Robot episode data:
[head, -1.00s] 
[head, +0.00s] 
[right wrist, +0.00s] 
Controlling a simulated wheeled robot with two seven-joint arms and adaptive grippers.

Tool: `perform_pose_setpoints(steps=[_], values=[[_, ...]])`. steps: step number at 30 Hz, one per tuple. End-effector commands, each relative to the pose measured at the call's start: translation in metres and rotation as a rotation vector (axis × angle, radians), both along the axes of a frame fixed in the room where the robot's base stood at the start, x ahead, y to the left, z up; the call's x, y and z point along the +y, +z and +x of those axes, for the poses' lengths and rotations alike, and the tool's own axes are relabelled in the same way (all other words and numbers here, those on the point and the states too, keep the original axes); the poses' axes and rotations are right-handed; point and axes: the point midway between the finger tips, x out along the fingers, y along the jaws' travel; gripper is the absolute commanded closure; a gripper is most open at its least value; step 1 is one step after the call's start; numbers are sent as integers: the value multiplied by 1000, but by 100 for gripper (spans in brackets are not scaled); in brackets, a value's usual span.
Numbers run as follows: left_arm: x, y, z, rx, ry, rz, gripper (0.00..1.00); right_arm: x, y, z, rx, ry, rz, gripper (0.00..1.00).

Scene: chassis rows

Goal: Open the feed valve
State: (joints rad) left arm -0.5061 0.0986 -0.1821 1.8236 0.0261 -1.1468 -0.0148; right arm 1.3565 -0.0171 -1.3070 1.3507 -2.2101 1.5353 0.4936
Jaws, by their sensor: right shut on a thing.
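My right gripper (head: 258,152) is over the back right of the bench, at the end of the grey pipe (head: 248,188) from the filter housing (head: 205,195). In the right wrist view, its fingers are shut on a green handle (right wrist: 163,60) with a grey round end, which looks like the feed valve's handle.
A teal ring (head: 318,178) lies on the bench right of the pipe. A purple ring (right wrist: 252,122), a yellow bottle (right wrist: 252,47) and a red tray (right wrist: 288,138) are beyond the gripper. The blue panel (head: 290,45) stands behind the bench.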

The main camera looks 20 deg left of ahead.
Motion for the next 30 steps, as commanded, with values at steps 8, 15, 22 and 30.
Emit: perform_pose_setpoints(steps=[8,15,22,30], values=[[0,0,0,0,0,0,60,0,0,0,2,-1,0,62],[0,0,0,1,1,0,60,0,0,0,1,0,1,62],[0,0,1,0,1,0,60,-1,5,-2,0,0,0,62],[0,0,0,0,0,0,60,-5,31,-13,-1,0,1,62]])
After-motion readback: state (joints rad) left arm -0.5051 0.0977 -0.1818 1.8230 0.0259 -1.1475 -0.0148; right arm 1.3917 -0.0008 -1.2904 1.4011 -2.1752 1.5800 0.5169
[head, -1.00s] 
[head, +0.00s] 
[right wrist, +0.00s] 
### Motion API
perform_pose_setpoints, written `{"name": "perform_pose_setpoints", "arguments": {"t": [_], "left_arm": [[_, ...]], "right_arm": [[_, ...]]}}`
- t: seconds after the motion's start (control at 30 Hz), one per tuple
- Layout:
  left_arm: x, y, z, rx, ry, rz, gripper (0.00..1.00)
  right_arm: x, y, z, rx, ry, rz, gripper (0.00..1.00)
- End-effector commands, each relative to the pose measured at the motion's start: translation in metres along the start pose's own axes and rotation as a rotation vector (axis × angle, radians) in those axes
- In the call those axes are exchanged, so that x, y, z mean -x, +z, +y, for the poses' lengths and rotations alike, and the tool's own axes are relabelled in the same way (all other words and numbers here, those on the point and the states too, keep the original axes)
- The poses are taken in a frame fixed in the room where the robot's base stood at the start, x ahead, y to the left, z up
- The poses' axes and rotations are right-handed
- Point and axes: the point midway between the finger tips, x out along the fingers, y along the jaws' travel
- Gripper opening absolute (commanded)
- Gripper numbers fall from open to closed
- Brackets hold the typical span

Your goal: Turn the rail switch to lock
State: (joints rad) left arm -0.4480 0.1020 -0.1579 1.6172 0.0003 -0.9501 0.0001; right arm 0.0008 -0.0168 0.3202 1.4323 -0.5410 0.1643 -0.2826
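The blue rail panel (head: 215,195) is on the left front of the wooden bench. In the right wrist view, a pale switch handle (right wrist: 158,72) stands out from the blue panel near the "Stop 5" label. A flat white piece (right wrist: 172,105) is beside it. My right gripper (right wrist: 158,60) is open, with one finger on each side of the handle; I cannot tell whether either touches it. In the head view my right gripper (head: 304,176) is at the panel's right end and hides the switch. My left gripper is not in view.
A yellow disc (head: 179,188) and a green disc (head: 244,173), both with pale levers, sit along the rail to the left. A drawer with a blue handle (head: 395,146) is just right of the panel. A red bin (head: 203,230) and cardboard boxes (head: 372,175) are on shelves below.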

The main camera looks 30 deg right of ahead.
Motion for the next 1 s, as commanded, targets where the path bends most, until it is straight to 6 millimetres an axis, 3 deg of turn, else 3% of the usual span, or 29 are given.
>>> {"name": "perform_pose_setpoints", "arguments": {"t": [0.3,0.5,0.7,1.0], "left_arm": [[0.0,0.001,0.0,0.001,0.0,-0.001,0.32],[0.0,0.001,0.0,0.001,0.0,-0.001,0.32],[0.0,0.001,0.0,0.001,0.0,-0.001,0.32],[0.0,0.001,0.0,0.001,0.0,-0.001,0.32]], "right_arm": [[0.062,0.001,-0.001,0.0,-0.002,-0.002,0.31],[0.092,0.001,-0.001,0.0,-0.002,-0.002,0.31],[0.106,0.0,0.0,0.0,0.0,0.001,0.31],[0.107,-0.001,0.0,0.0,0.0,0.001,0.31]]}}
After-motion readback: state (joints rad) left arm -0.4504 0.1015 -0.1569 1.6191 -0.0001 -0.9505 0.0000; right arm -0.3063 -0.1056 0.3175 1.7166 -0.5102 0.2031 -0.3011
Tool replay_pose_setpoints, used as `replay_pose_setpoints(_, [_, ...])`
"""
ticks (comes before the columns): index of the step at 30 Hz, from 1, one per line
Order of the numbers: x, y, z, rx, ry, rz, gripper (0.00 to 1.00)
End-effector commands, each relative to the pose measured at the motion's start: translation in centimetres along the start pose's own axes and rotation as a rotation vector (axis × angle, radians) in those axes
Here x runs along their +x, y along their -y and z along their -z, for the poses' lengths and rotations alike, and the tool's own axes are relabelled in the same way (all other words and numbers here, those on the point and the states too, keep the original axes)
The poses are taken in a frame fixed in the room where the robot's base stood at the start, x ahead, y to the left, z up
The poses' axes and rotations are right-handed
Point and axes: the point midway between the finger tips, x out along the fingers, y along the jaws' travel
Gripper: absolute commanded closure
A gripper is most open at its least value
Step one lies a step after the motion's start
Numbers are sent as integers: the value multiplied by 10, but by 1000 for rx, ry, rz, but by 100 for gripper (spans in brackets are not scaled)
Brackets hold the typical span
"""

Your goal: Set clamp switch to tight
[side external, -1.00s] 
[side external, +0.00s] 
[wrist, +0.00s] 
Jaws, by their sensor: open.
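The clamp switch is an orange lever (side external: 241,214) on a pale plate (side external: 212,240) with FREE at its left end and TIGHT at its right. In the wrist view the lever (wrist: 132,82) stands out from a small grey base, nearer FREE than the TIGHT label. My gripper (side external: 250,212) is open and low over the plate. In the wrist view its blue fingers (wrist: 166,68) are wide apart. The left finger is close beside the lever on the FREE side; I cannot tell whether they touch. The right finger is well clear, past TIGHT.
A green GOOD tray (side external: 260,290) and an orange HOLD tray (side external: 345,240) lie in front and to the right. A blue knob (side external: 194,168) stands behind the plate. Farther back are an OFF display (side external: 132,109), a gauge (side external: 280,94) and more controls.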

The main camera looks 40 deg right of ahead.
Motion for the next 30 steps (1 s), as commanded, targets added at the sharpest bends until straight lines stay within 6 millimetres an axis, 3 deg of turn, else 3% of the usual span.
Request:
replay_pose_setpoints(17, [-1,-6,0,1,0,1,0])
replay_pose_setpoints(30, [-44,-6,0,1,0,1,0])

> **TASK STATEMENT**
Find each line holding the string "until" and copy it out.

> **WRITTEN ANSWER**
Motion for the next 1 s, as commanded, targets where the path bends most, until it is straight to 6 millimetres an axis, 3 deg of turn, else 3% of the usual span, or 29 are given.
Motion for the next 30 steps (1 s), as commanded, targets added at the sharpest bends until straight lines stay within 6 millimetres an axis, 3 deg of turn, else 3% of the usual span.

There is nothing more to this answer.